-- Work required --
All of the data should be output character for character, except the pictures.

-- Information supplied --
══════════════════════════════

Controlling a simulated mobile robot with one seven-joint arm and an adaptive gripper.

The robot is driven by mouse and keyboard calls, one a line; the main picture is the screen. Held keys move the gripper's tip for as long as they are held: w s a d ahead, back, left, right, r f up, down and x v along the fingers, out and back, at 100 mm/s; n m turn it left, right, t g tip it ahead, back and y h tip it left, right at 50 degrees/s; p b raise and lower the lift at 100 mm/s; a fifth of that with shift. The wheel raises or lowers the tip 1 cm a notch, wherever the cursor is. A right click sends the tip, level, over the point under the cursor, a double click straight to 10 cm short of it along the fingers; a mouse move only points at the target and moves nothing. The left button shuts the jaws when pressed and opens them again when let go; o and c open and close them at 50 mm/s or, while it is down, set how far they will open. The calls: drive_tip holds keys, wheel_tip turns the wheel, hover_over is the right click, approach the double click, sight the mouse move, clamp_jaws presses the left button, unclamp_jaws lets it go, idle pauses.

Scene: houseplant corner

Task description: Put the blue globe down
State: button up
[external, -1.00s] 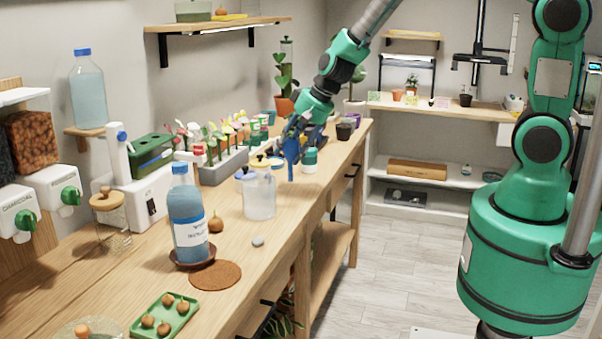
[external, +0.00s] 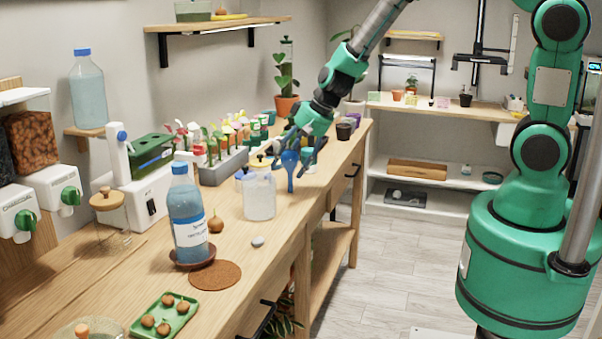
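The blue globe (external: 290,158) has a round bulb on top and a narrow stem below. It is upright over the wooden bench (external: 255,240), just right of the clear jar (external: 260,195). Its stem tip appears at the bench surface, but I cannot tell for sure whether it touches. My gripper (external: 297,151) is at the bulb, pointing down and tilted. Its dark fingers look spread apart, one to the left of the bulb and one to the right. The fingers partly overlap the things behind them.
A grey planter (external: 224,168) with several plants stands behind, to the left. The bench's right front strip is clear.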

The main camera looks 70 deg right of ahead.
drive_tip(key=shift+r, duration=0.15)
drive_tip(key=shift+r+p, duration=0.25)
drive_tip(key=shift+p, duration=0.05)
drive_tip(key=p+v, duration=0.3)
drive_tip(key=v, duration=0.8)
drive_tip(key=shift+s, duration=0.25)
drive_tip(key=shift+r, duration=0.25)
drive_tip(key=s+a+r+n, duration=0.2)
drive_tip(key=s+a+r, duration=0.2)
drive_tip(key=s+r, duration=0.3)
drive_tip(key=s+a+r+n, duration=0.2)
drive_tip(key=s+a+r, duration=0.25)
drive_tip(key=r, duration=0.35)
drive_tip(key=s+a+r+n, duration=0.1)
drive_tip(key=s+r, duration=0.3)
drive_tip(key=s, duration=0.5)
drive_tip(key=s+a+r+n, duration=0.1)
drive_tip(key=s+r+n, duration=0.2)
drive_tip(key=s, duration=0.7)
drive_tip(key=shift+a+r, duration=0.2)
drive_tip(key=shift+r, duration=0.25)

══════════════════════════════

-- Finished answer --
Controlling a simulated mobile robot with one seven-joint arm and an adaptive gripper.

The robot is driven by mouse and keyboard calls, one a line; the main picture is the screen. Held keys move the gripper's tip for as long as they are held: w s a d ahead, back, left, right, r f up, down and x v along the fingers, out and back, at 100 mm/s; n m turn it left, right, t g tip it ahead, back and y h tip it left, right at 50 degrees/s; p b raise and lower the lift at 100 mm/s; a fifth of that with shift. The wheel raises or lowers the tip 1 cm a notch, wherever the cursor is. A right click sends the tip, level, over the point under the cursor, a double click straight to 10 cm short of it along the fingers; a mouse move only points at the target and moves nothing. The left button shuts the jaws when pressed and opens them again when let go; o and c open and close them at 50 mm/s or, while it is down, set how far they will open. The calls: drive_tip holds keys, wheel_tip turns the wheel, hover_over is the right click, approach the double click, sight the mouse move, clamp_jaws presses the left button, unclamp_jaws lets it go, idle pauses.

Scene: houseplant corner

Task description: Put the blue globe down
State: button up
[external, -1.00s] 
[external, +0.00s] 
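The blue globe (external: 290,158) has a round bulb on top and a narrow stem below. It is upright over the wooden bench (external: 255,240), just right of the clear jar (external: 260,195). Its stem tip appears at the bench surface, but I cannot tell for sure whether it touches. My gripper (external: 297,151) is at the bulb, pointing down and tilted. Its dark fingers look spread apart, one to the left of the bulb and one to the right. The fingers partly overlap the things behind them.
A grey planter (external: 224,168) with several plants stands behind, to the left. The bench's right front strip is clear.

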The main camera looks 70 deg right of ahead.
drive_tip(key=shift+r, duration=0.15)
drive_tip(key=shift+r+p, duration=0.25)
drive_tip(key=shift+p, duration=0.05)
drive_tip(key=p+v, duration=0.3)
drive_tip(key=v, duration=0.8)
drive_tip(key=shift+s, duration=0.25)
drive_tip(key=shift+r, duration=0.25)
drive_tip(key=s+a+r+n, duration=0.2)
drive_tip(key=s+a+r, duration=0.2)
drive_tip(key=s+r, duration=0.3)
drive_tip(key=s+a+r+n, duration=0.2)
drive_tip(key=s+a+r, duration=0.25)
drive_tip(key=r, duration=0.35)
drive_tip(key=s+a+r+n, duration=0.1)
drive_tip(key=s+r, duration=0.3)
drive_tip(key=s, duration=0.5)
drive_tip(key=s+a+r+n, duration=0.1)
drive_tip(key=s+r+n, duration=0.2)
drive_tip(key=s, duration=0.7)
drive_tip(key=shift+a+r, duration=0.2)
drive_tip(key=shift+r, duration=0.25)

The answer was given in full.